I’m really a water person. I’m drawn to lakes, rivers, oceans, and even the little stream in my back yard. But there’s something majestic and awe-inspiring in the mountains as well. I grew up in Pennsylvania, where the rolling Appalachians and Poconos offered the nearest mountain views. I remember driving down the highways looking at the blasting tracks in the rocks, and driving through tunnels in the mountains. The valleys always contained little villages or farms.
Great Wall of China at Badaling outside Beijing
As I traveled, I realized that, although the mountains of home seemed impressive, they were certainly not the grandest in the world. Now I’ve seen the Rockies, the Cascades, the Alps (we walked the glacier at Mont Blanc), Fujiyama, the Chinese mountains, and the volcanic peaks of Hawai’i.
The big island of Hawai’i passes over a magma vent as the tectonic plates move, creating massive peaks.
The entire island chain was created by volcanoes.
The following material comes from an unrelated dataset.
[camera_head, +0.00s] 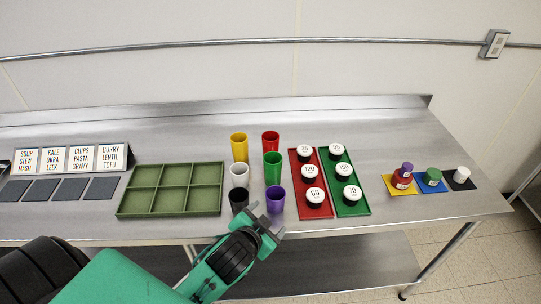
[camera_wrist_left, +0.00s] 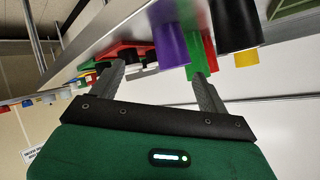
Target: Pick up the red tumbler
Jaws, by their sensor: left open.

The largest are Mauna Kea and Mauna Loa, two enormous “shield volcanoes.”
Mauna Loa (“long mountain”) is the world’s largest mountain in area, and although its base is deep in the ocean, its height above sea level is a respectable 13,679 feet.
Mauna Loa is actually still an active volcano, and to its west, Kilauea and other vents are still building the island with periodic lava flows. To its south, a vent underwater has begun building yet another peak, which won’t break the surface of the Pacific for many, many years.
Mauna Kea is actually the highest mountain in the world – about 33,000 feet from its sea floor base to its top. The height above sea level is a mere 13,803 feet.
On the other hand, big isn’t the only measure of a mountain. There is great romance in the mountains of the Scottish highlands, even though the tallest mountain in the British Isles (Ben Nevis in Scotland’s “Great Glen”) is only about 4,400 feet high.
These mountains are host to the stories my grandparents told me in my childhood – of Rob Roy MacGregor, of the Campbells and MacDonalds, and of Bonnie Prince Charlie’s failed attempt to reclaim the Scottish crown.
To me, these mountains will always be larger than life.